Advancing Speaker Embedding Learning
Shuai Wang,Zhengyang Chen,Bing Han,Hongji Wang,Chengdong Liang,Binbin Zhang,Xu Xiang,Wen Ding,Johan Rohdin,Anna Silnova,Yanmin Qian,Haizhou Li
DOI: https://doi.org/10.1016/j.specom.2024.103104
IF: 2.723
2024-01-01
Speech Communication
Abstract:Speaker modeling plays a crucial role in various tasks, and fixed-dimensional vector representations, known as speaker embeddings, are the predominant modeling approach. These embeddings are typically evaluated within the framework of speaker verification, yet their utility extends to a broad scope of related tasks including speaker diarization, speech synthesis, voice conversion, and target speaker extraction.

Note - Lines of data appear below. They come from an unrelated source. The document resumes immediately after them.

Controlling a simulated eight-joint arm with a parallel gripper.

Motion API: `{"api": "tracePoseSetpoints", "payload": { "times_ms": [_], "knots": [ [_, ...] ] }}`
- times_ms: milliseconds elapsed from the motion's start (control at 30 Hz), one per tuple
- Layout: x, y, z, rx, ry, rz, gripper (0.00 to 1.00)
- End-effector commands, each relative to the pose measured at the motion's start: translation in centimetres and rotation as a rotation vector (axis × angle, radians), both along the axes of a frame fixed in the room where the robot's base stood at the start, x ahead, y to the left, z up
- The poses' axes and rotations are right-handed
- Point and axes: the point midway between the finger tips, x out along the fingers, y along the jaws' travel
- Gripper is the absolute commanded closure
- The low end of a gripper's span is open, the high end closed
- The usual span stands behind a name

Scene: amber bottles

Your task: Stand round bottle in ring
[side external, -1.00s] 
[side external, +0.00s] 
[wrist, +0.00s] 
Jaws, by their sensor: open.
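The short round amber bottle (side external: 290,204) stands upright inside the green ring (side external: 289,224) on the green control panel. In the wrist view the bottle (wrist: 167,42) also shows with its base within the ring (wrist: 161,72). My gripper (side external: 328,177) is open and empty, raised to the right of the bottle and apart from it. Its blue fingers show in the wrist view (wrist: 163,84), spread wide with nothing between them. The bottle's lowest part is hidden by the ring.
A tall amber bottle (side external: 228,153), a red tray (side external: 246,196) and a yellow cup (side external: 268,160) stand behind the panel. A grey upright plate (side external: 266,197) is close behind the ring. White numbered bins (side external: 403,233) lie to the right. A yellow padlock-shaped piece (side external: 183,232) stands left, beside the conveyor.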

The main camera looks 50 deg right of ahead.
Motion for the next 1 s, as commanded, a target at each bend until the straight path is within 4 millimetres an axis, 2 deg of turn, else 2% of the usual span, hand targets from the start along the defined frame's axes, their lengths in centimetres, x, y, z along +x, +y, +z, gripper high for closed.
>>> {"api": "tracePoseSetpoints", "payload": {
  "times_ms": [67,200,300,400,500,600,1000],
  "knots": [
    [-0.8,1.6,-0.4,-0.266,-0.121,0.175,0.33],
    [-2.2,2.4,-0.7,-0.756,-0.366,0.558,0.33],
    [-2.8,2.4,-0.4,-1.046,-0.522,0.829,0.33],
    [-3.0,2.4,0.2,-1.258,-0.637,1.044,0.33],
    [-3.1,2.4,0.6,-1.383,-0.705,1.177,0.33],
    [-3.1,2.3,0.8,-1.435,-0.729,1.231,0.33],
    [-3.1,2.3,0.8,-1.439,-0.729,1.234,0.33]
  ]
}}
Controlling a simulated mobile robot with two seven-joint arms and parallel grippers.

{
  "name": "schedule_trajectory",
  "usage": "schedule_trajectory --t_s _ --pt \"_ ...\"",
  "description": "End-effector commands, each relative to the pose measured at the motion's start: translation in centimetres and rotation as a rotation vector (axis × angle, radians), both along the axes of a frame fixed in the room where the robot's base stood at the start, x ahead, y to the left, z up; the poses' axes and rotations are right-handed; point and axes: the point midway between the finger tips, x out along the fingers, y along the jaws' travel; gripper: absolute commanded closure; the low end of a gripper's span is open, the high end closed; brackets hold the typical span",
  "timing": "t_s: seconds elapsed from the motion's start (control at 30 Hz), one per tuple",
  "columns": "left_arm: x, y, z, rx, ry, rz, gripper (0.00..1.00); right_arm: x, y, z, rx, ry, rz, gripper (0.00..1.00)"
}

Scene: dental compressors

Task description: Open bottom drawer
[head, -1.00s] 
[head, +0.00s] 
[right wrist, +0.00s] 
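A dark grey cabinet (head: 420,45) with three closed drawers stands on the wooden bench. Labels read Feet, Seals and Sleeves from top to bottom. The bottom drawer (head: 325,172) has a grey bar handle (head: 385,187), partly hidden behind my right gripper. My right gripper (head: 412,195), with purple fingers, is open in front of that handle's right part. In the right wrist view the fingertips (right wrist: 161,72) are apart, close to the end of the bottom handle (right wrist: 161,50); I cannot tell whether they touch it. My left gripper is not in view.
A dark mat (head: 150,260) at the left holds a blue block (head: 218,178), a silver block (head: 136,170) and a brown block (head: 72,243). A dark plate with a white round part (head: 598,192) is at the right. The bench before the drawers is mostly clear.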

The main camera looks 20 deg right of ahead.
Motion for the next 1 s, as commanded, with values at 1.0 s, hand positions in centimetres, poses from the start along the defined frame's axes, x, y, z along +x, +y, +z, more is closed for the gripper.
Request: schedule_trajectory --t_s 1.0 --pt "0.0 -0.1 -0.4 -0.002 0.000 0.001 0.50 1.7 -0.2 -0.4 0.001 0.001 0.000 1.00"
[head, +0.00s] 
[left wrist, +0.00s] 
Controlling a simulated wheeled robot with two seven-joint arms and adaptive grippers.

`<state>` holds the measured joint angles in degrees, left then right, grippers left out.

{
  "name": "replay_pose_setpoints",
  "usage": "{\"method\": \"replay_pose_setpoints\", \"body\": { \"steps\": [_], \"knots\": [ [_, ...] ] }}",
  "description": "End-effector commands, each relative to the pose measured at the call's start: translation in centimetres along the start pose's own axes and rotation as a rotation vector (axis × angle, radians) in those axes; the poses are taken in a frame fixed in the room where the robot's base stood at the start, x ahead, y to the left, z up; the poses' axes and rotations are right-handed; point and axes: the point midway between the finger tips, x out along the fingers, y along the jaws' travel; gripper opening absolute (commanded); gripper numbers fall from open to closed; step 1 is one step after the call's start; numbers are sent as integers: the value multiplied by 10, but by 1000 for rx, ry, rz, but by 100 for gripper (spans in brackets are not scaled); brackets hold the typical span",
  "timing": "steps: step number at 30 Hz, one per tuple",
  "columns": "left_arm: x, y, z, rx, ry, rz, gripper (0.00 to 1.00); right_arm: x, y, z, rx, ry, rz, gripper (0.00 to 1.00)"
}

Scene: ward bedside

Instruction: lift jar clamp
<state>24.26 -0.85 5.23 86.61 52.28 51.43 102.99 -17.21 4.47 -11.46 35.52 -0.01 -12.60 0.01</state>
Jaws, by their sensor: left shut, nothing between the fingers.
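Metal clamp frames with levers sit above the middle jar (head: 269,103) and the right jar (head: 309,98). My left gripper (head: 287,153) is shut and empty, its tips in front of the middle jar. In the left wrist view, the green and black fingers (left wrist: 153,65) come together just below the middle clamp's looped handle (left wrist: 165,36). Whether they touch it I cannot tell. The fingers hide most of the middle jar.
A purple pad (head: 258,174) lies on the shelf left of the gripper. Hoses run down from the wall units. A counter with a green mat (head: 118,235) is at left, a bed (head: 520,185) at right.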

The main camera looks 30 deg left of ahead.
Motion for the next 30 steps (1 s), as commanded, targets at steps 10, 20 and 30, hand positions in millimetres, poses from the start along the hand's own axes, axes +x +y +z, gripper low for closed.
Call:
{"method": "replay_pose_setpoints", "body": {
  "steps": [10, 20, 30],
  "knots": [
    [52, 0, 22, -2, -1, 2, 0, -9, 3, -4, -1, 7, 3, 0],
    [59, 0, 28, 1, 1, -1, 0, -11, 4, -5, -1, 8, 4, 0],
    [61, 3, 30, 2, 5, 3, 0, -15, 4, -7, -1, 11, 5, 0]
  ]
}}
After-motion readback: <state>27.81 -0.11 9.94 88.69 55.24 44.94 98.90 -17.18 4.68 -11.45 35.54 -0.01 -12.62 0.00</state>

This paper presents Wespeaker, a user-friendly toolkit designed for both research and production purposes, dedicated to the learning of speaker embeddings. Wespeaker offers scalable data management, state-of-the-art speaker embedding models, and self-supervised learning training schemes with the potential to leverage large-scale unlabeled real-world data. The toolkit incorporates structured recipes that have been successfully adopted in winning systems across various speaker verification challenges, ensuring highly competitive results. For production-oriented development, Wespeaker integrates CPU- and GPU-compatible deployment and runtime codes, supporting mainstream platforms such as Windows, Linux, Mac and on-device chips such as horizon X3’PI. Wespeaker also provides off-the-shelf high-quality speaker embeddings by providing various pretrained models, which can be effortlessly applied to different tasks that require speaker modeling. The toolkit is publicly available at https://github.com/wenet-e2e/wespeaker.